Available records:
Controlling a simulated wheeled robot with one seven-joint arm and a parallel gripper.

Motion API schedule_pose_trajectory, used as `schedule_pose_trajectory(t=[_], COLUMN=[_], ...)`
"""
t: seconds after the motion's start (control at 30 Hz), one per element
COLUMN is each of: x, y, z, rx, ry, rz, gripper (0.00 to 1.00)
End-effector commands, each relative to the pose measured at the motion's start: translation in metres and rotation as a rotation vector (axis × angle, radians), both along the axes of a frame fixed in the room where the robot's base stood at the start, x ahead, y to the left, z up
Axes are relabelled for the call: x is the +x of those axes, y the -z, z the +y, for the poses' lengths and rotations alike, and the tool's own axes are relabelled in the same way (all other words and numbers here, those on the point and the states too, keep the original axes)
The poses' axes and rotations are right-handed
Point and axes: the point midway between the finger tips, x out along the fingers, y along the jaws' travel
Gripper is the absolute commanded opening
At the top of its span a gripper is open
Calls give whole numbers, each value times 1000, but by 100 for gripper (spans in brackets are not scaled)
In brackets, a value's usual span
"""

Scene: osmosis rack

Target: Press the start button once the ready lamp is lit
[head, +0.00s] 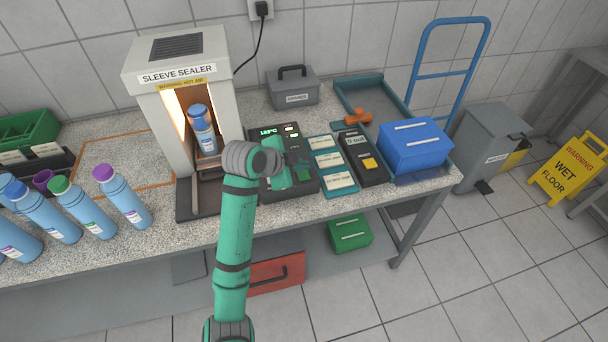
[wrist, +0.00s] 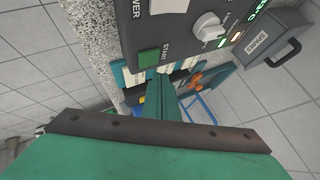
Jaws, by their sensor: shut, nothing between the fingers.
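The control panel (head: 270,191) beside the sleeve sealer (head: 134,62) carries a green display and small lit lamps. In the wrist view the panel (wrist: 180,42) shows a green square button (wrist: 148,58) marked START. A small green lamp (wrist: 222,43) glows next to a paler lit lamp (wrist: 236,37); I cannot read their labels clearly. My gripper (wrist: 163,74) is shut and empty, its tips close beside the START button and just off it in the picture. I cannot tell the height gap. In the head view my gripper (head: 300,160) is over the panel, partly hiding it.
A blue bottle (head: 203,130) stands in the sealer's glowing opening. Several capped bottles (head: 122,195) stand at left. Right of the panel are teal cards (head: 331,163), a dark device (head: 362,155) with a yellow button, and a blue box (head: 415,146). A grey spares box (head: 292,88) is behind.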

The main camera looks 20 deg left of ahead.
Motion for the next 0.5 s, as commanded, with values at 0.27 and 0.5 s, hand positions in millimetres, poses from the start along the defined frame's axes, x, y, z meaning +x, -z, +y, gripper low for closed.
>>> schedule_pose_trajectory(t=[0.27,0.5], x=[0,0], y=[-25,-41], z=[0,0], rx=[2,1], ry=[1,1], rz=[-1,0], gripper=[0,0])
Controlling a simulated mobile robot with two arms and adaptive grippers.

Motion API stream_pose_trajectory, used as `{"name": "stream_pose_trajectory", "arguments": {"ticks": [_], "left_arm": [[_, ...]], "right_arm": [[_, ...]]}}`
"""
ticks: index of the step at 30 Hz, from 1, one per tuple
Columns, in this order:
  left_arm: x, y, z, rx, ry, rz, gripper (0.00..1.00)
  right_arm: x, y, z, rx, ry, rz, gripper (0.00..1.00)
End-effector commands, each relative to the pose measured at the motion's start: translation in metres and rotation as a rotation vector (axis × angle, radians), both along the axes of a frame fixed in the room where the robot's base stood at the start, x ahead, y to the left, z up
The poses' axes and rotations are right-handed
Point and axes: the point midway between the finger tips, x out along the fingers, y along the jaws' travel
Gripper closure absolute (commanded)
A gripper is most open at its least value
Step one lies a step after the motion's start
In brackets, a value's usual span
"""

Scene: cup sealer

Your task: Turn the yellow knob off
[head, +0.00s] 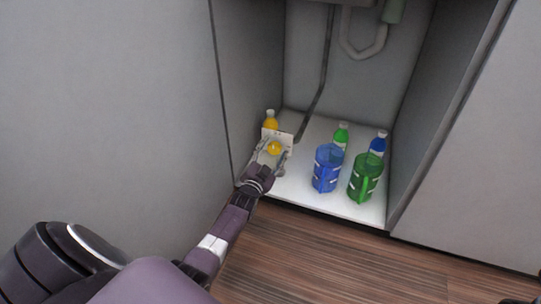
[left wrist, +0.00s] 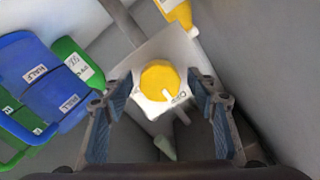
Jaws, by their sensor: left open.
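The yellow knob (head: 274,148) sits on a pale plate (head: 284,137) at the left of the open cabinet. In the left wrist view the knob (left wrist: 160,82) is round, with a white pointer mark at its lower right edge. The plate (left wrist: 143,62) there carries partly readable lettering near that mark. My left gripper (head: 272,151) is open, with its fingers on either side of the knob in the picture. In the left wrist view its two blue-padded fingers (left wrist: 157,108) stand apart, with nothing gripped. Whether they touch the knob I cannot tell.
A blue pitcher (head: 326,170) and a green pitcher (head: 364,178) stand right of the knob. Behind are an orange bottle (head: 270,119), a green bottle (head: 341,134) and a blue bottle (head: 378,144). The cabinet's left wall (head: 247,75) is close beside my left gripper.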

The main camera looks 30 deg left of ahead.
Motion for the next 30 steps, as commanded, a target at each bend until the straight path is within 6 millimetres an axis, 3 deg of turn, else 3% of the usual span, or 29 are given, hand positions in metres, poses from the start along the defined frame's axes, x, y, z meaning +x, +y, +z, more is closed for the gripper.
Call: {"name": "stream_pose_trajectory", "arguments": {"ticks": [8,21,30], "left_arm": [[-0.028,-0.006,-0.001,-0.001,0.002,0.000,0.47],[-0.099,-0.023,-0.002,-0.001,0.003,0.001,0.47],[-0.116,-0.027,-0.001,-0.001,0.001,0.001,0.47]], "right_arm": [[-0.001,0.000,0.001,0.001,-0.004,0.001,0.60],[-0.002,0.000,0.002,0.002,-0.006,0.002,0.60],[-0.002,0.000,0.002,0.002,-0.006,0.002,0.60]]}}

Problem details:
Leaving the pictures aside, transcribe the entire listing exactly.

Solved exercise:
Controlling a simulated wheeled robot with one seven-joint arm and a parallel gripper.

Motion API schedule_pose_trajectory, used as `schedule_pose_trajectory(t=[_], COLUMN=[_], ...)`
"""
t: seconds after the motion's start (control at 30 Hz), one per element
COLUMN is each of: x, y, z, rx, ry, rz, gripper (0.00 to 1.00)
End-effector commands, each relative to the pose measured at the motion's start: translation in metres and rotation as a rotation vector (axis × angle, radians), both along the axes of a frame fixed in the room where the robot's base stood at the start, x ahead, y to the left, z up
Axes are relabelled for the call: x is the +x of those axes, y the -z, z the +y, for the poses' lengths and rotations alike, and the tool's own axes are relabelled in the same way (all other words and numbers here, those on the point and the states too, keep the original axes)
The poses' axes and rotations are right-handed
Point and axes: the point midway between the finger tips, x out along the fingers, y along the jaws' travel
Gripper is the absolute commanded opening
At the top of its span a gripper is open
Calls give whole numbers, each value times 1000, but by 100 for gripper (spans in brackets are not scaled)
In brackets, a value's usual span
"""

Scene: osmosis rack

Target: Press the start button once the ready lamp is lit
[head, +0.00s] 
[wrist, +0.00s] 
Jaws, by their sensor: shut, nothing between the fingers.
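The control panel (head: 270,191) beside the sleeve sealer (head: 134,62) carries a green display and small lit lamps. In the wrist view the panel (wrist: 180,42) shows a green square button (wrist: 148,58) marked START. A small green lamp (wrist: 222,43) glows next to a paler lit lamp (wrist: 236,37); I cannot read their labels clearly. My gripper (wrist: 163,74) is shut and empty, its tips close beside the START button and just off it in the picture. I cannot tell the height gap. In the head view my gripper (head: 300,160) is over the panel, partly hiding it.
A blue bottle (head: 203,130) stands in the sealer's glowing opening. Several capped bottles (head: 122,195) stand at left. Right of the panel are teal cards (head: 331,163), a dark device (head: 362,155) with a yellow button, and a blue box (head: 415,146). A grey spares box (head: 292,88) is behind.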

The main camera looks 20 deg left of ahead.
Motion for the next 0.5 s, as commanded, with values at 0.27 and 0.5 s, hand positions in millimetres, poses from the start along the defined frame's axes, x, y, z meaning +x, -z, +y, gripper low for closed.
>>> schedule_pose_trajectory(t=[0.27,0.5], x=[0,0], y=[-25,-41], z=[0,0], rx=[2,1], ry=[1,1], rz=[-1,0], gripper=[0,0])
Controlling a simulated mobile robot with two arms and adaptive grippers.

Motion API stream_pose_trajectory, used as `{"name": "stream_pose_trajectory", "arguments": {"ticks": [_], "left_arm": [[_, ...]], "right_arm": [[_, ...]]}}`
"""
ticks: index of the step at 30 Hz, from 1, one per tuple
Columns, in this order:
  left_arm: x, y, z, rx, ry, rz, gripper (0.00..1.00)
  right_arm: x, y, z, rx, ry, rz, gripper (0.00..1.00)
End-effector commands, each relative to the pose measured at the motion's start: translation in metres and rotation as a rotation vector (axis × angle, radians), both along the axes of a frame fixed in the room where the robot's base stood at the start, x ahead, y to the left, z up
The poses' axes and rotations are right-handed
Point and axes: the point midway between the finger tips, x out along the fingers, y along the jaws' travel
Gripper closure absolute (commanded)
A gripper is most open at its least value
Step one lies a step after the motion's start
In brackets, a value's usual span
"""

Scene: cup sealer

Your task: Turn the yellow knob off
[head, +0.00s] 
[left wrist, +0.00s] 
Jaws, by their sensor: left open.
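The yellow knob (head: 274,148) sits on a pale plate (head: 284,137) at the left of the open cabinet. In the left wrist view the knob (left wrist: 160,82) is round, with a white pointer mark at its lower right edge. The plate (left wrist: 143,62) there carries partly readable lettering near that mark. My left gripper (head: 272,151) is open, with its fingers on either side of the knob in the picture. In the left wrist view its two blue-padded fingers (left wrist: 157,108) stand apart, with nothing gripped. Whether they touch the knob I cannot tell.
A blue pitcher (head: 326,170) and a green pitcher (head: 364,178) stand right of the knob. Behind are an orange bottle (head: 270,119), a green bottle (head: 341,134) and a blue bottle (head: 378,144). The cabinet's left wall (head: 247,75) is close beside my left gripper.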

The main camera looks 30 deg left of ahead.
Motion for the next 30 steps, as commanded, a target at each bend until the straight path is within 6 millimetres an axis, 3 deg of turn, else 3% of the usual span, or 29 are given, hand positions in metres, poses from the start along the defined frame's axes, x, y, z meaning +x, +y, +z, more is closed for the gripper.
Call: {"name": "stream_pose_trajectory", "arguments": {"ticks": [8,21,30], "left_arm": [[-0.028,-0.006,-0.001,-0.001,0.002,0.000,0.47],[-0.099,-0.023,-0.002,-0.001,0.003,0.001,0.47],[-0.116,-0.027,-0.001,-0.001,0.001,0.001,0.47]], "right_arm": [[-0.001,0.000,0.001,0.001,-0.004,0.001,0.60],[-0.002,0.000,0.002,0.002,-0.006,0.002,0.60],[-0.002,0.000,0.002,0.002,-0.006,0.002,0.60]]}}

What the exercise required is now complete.